Sat Aug 15, 2015, 01:06 PM
Aug 2015

Last edited Sun Aug 16, 2015, 10:12 AM - Edit history (1)

He was lucky that those godless Commies hadn't developed a dogma-piercing bullet!

Lordquinton

(7,886 posts)
2. The steel cover had nothing to do with it
Sat Aug 15, 2015, 03:53 PM
Aug 2015

Maybe we should just make uniforms with steel plates over the heart, seems to work all the time in stories.

This kinda stretches credulity with him being in a boat that was hit by a shell, rather than just taking machine gun fire or something.

edhopper

(35,010 posts)
3. looked into this
Sun Aug 16, 2015, 09:49 AM
Aug 2015
https://news.google.com/newspapers?nid=2194&dat=19430610&id=B_ouAAAAIBAJ&sjid=8tsFAAAAIBAJ&pg=6073,1895145&hl=en

So tons of scrap steel was authorized to make steel covered bibles. Given to service men exactly with the hope they would stop a bullet. How many were there. Hundreds of thousands? millions?
The odds that a few would save a GI here or there are pretty good. But how many carrying them were killed?
Sounds a lot like the "miracles" when one person lives in a disaster that kills hundreds.

onager

(9,356 posts)
4. "Night...off a North Korean shore!"
Sun Aug 16, 2015, 10:23 AM
Aug 2015

{pedantry}

Except nobody did an amphibious landing "off a North Korean shore" during the Korean War.

The only big amphibious landing in that war was at Inchon in Sept. 1950. That's in South Korea. Though I guess a Bigger Pedant could say Inchon was behind North Korean lines at the time...

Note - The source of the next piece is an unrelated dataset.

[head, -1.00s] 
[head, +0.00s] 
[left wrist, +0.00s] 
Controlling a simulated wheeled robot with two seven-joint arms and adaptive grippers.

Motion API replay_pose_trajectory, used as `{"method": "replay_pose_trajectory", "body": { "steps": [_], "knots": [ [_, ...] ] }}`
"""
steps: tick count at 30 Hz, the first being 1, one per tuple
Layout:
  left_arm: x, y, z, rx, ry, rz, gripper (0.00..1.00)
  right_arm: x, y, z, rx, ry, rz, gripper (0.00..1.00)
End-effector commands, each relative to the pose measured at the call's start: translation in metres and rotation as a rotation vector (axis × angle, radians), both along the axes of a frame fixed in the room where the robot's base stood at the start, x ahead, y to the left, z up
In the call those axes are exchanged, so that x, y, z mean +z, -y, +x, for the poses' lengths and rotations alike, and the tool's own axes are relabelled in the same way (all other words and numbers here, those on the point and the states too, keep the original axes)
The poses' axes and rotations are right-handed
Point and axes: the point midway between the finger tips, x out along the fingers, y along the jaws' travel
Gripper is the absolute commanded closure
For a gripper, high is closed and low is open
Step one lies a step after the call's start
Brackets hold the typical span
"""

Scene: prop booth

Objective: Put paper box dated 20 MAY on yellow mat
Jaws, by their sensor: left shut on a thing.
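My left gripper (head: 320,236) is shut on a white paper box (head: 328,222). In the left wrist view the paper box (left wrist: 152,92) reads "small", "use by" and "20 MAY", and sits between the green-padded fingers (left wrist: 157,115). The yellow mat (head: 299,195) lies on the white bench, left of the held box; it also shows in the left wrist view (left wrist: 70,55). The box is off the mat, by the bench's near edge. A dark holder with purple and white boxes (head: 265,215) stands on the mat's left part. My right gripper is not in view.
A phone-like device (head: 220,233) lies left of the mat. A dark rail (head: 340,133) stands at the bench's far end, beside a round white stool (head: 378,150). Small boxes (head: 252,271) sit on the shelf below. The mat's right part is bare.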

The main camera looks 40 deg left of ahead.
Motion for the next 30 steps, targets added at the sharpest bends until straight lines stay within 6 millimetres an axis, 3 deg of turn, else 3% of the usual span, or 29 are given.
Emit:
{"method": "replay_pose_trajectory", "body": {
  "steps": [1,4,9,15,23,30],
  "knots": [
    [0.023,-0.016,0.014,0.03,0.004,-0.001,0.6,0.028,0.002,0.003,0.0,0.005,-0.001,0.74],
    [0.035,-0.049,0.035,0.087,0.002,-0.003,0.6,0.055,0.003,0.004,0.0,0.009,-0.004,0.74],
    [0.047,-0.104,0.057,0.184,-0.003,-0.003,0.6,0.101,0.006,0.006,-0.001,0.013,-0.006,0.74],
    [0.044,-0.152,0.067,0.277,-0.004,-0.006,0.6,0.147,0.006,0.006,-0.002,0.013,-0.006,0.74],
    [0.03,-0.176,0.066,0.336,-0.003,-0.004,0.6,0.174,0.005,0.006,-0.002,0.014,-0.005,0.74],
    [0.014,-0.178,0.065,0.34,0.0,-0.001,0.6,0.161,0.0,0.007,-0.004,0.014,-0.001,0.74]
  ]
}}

But that landing was a total surprise to the North Koreans and resulted in very low American losses. It could have been a lot worse. Inchon has some of the most unpredictable tides in the world. The nightmare scenario was the landing craft going in at the wrong time, and getting hung up on sandbars and rocks. Which would have led to the massacre shown in the comic.

You want a miracle? Well, a negative miracle, I guess. One U.S. Marine unit's objective at Inchon was a beer factory. And the Marines stormed ashore, no doubt, with visions of many cold ones dancing in their heads.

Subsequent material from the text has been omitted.